- _Requirements_
Write out the listing below exactly, and omit any images you find in it.

- _Information provided_

****************************************

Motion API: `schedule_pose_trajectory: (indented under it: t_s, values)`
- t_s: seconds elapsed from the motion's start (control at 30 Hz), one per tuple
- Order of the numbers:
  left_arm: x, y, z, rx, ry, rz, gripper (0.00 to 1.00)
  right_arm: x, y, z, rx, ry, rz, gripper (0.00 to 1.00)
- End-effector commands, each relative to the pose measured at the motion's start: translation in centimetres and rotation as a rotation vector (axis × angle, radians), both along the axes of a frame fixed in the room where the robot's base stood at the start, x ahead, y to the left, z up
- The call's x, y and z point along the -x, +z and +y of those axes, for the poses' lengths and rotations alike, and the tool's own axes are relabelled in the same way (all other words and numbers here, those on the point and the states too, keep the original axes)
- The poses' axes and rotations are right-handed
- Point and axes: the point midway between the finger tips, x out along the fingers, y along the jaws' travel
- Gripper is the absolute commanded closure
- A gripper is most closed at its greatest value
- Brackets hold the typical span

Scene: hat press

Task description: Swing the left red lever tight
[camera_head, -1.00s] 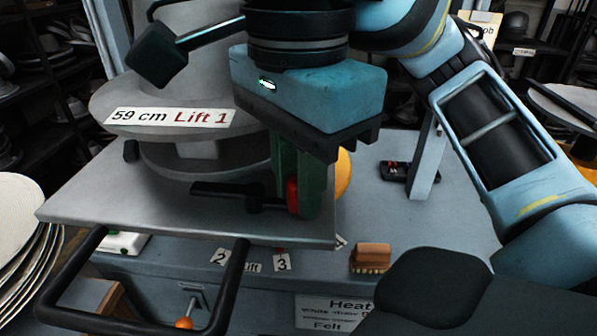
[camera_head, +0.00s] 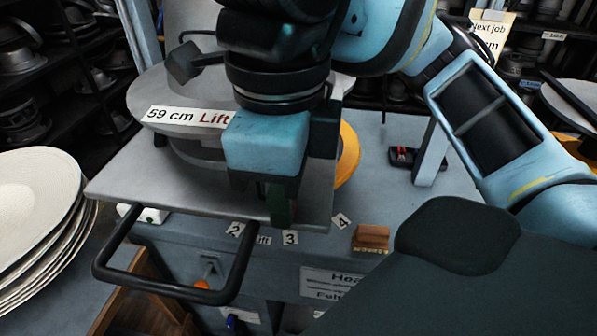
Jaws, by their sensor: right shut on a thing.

****************************************

- _Solved problem_
Motion API: `schedule_pose_trajectory: (indented under it: t_s, values)`
- t_s: seconds elapsed from the motion's start (control at 30 Hz), one per tuple
- Order of the numbers:
  left_arm: x, y, z, rx, ry, rz, gripper (0.00 to 1.00)
  right_arm: x, y, z, rx, ry, rz, gripper (0.00 to 1.00)
- End-effector commands, each relative to the pose measured at the motion's start: translation in centimetres and rotation as a rotation vector (axis × angle, radians), both along the axes of a frame fixed in the room where the robot's base stood at the start, x ahead, y to the left, z up
- The call's x, y and z point along the -x, +z and +y of those axes, for the poses' lengths and rotations alike, and the tool's own axes are relabelled in the same way (all other words and numbers here, those on the point and the states too, keep the original axes)
- The poses' axes and rotations are right-handed
- Point and axes: the point midway between the finger tips, x out along the fingers, y along the jaws' travel
- Gripper is the absolute commanded closure
- A gripper is most closed at its greatest value
- Brackets hold the typical span

Scene: hat press

Task description: Swing the left red lever tight
[camera_head, -1.00s] 
[camera_head, +0.00s] 
Jaws, by their sensor: right shut on a thing.

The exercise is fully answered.